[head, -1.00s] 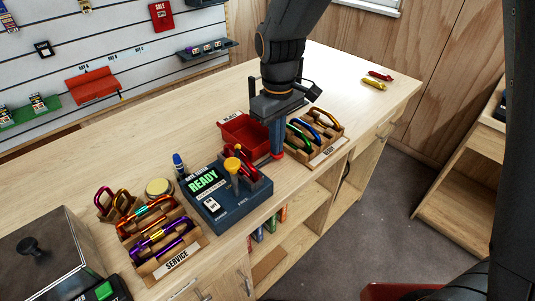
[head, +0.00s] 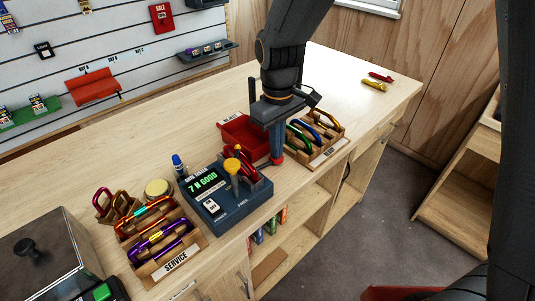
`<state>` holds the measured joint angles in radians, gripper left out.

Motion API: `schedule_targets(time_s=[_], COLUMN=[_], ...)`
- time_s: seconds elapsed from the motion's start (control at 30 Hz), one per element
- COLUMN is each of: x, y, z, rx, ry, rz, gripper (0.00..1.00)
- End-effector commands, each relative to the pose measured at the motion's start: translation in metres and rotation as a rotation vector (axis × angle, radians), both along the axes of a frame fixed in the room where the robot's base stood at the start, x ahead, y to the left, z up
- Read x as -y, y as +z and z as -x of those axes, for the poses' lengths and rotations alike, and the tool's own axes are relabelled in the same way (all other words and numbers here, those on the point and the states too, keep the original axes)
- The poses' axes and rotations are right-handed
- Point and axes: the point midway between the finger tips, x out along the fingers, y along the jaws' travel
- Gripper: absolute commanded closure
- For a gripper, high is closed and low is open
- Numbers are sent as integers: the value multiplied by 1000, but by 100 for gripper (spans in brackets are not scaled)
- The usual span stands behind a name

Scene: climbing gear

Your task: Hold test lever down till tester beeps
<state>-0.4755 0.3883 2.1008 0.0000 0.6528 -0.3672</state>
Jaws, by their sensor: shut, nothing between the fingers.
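The tester (head: 227,212) is a dark blue box on the bench. Its lit screen (head: 202,182) reads what looks like "7 N GOOD" in green. A yellow round knob (head: 232,166), which looks like the test lever's end, is at the tester's top right. A red carabiner (head: 246,168) shows behind the knob in the tester's holder. My gripper (head: 277,158) points down with red tips, shut and empty, right of the tester and apart from the knob in the picture. Whether it touches the tester's far edge cannot be told.
A red reject tray (head: 226,128) lies behind the tester. A wooden rack (head: 327,155) of carabiners stands right of my gripper. The service rack (head: 177,263) and a metal box (head: 75,243) are at left.

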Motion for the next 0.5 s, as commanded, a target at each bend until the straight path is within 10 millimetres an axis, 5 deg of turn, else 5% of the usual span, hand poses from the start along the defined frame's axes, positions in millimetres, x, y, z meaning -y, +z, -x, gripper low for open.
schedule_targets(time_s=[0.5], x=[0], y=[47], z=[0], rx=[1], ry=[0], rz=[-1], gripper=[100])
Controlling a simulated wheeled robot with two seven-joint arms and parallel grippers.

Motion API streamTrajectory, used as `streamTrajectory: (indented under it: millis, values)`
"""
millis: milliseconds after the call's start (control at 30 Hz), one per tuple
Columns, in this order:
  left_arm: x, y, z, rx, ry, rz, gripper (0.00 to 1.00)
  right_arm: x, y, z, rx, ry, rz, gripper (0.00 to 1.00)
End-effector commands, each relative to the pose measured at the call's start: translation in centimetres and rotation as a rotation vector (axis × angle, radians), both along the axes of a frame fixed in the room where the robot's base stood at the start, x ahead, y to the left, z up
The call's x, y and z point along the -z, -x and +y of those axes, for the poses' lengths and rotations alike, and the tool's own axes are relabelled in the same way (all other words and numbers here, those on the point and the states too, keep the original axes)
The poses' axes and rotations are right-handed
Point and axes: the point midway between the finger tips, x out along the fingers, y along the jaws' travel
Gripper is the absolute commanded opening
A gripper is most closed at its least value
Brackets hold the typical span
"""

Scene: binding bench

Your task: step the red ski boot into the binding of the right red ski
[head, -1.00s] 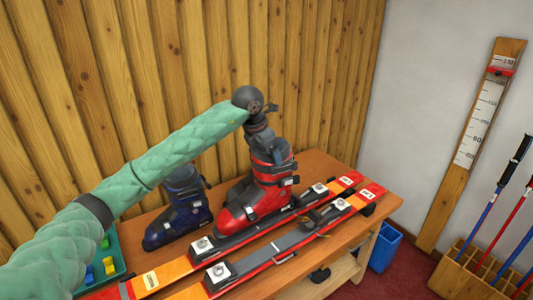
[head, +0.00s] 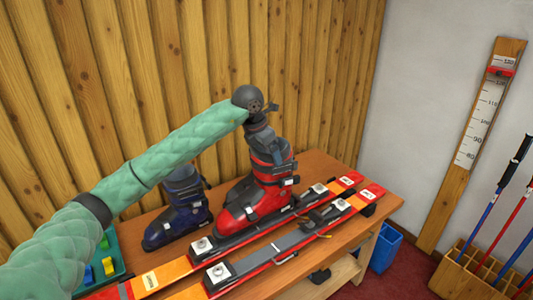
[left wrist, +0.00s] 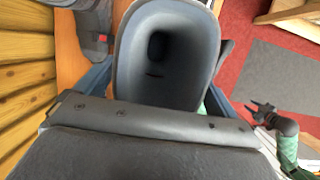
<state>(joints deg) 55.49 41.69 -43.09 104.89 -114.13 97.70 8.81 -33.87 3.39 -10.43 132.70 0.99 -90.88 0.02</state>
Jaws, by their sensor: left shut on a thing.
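The red ski boot (head: 246,205) stands upright at the far one of two red skis (head: 165,277), its toe pointing to the lower left. Its sole is close over that ski's binding; I cannot tell whether it touches. The nearer, right red ski (head: 300,245) lies beside it with its binding (head: 220,271) empty. My left gripper (head: 266,140) is shut on the red boot's upper cuff; the left wrist view looks down into the boot's grey opening (left wrist: 165,50). My right gripper (left wrist: 262,110) shows small in the left wrist view, apparently open and empty, away from the boot.
A dark blue boot (head: 178,215) stands left of the red one on the wooden bench (head: 320,165). A green tray (head: 117,262) with blue and yellow pieces sits at the lower left. The plank wall is close behind. A blue bin (head: 385,248) and pole rack (head: 465,275) stand right.

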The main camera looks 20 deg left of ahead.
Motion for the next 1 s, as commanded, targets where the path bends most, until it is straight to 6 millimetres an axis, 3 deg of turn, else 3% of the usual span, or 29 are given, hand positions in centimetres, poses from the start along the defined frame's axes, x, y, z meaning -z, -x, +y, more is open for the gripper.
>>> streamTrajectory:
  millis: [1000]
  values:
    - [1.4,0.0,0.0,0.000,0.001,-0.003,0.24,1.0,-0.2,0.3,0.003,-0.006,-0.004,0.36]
====
#### WHAT IS BEING ASKED:
Please return, exactly as they appear, the lines starting at the one that contains "left_arm: x, y, z, rx, ry, rz, gripper" and ending at the one that contains "at the call's".

#### RESPONSE:
  left_arm: x, y, z, rx, ry, rz, gripper (0.00 to 1.00)
  right_arm: x, y, z, rx, ry, rz, gripper (0.00 to 1.00)
End-effector commands, each relative to the pose measured at the call's start: translation in centimetres and rotation as a rotation vector (axis × angle, radians), both along the axes of a frame fixed in the room where the robot's base stood at the start, x ahead, y to the left, z up

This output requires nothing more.